As you can see, each Unicode character in the name has been converted into the form =HH where HH is the hexidecimal representation of that character. These representations require two characters for each UTF-8 character because UTF-8 characters are encoded with two bytes each.

Encoding addresses

Email addresses have the form local@domain. Unicode characters in the local part are handled the same way as names. The domain part is handled differently, but luckily there's a standard for that too. RFC 3490 defines the internationalised domain names in applications (IDNA) mechanism for dealing with such domains.
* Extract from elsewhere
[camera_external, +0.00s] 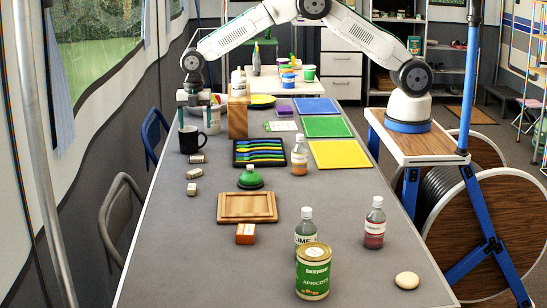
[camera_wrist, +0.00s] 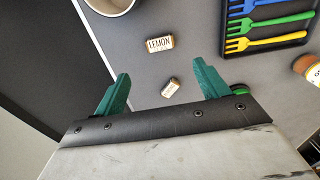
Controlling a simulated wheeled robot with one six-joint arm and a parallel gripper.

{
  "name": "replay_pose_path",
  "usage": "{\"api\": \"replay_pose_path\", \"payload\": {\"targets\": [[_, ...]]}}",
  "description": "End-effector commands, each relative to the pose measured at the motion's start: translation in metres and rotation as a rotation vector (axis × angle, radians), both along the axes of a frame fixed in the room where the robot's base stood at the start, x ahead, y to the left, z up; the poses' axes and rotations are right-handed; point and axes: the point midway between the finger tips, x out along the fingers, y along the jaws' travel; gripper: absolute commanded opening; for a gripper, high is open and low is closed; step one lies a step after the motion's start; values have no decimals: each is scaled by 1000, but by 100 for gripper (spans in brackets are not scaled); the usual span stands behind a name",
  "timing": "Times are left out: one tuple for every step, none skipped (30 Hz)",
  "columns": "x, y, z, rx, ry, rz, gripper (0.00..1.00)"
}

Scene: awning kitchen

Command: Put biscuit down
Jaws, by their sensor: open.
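No item is labelled as a biscuit. Small labelled blocks lie on the grey table left of centre: one block (camera_external: 198,158), a second (camera_external: 194,174) and a third (camera_external: 191,189). The wrist view shows a block marked LEMON (camera_wrist: 160,44) and another block (camera_wrist: 170,88) with an unreadable label. A round cream-coloured item (camera_external: 407,280) lies at the near right; I cannot tell if it is the biscuit. My gripper (camera_external: 195,112) is above the table's left side, by the black mug (camera_external: 191,140). Its green fingers are apart in the wrist view (camera_wrist: 161,68), with nothing held between them.
A wooden block (camera_external: 238,117) stands right of my gripper. A cutlery tray (camera_external: 235,159), green bell (camera_external: 250,178), wooden board (camera_external: 222,208), bottles (camera_external: 374,224) and an apricot can (camera_external: 313,278) occupy the middle and front. Coloured mats (camera_external: 340,154) lie right. The front left table is clear.

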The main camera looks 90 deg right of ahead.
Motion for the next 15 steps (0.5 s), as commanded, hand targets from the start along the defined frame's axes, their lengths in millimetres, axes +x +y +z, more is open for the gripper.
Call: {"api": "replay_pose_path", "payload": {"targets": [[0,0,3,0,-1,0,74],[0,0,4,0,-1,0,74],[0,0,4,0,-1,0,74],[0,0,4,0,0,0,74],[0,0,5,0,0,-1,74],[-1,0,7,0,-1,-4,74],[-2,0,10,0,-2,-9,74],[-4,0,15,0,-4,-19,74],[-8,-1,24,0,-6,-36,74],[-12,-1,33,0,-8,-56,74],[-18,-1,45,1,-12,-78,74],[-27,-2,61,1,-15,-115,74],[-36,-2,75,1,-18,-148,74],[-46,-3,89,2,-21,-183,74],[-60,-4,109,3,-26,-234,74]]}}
First, we'll have to split the email address into its local and domain parts so that we can handle them differently. Next, we can QP encode the local part the same way we encoded the name part before. To encode the domain part, we have to IDNA encode it then decode the resulting byte string. We can then combine the two parts back together to get the encoded email address.

Here's the code for the domain:

>>> address = 'blåbærsyltetøy@blåbærsyltetøy.no'
>>> local, domain = address.split('@')
>>> domain = domain.encode('idna').decode('ascii')
>>> domain
'xn--blbrsyltety-y8ao3x.no'

Solution

Here's the complete function:

import quopri

def build_address_header(name, address, charset='utf-8'):
    def qp_encode(chars):
        chars = quopri.encodestring(chars.encode(charset)).decode('ascii')
        return f'=?{charset}?q?{chars}?='
    name = qp_encode(name)
    local, domain = address.split('@')
    local = qp_encode(local)
    domain = domain.encode('idna').decode('ascii')
    header = f'{name} <{local}@{domain}>'
    return header

Here's what it returns:

>>> build_address_header('Blåbærsyltetøy', 'blåbærsyltetøy@blåbærsyltetøy.no')
'=?utf-8?q?Bl=C3=A5b=C3=A6rsyltet=C3=B8y?= <=?utf-8?q?bl=C3=A5b=C3=A6rsyltet=C3=B8y?=@xn--blbrsyltety-y8ao3x.no>'

The resulting address header can be assigned directly to the MIME object. The name and address will display as regular Unicode in clients that support it, like Gmail.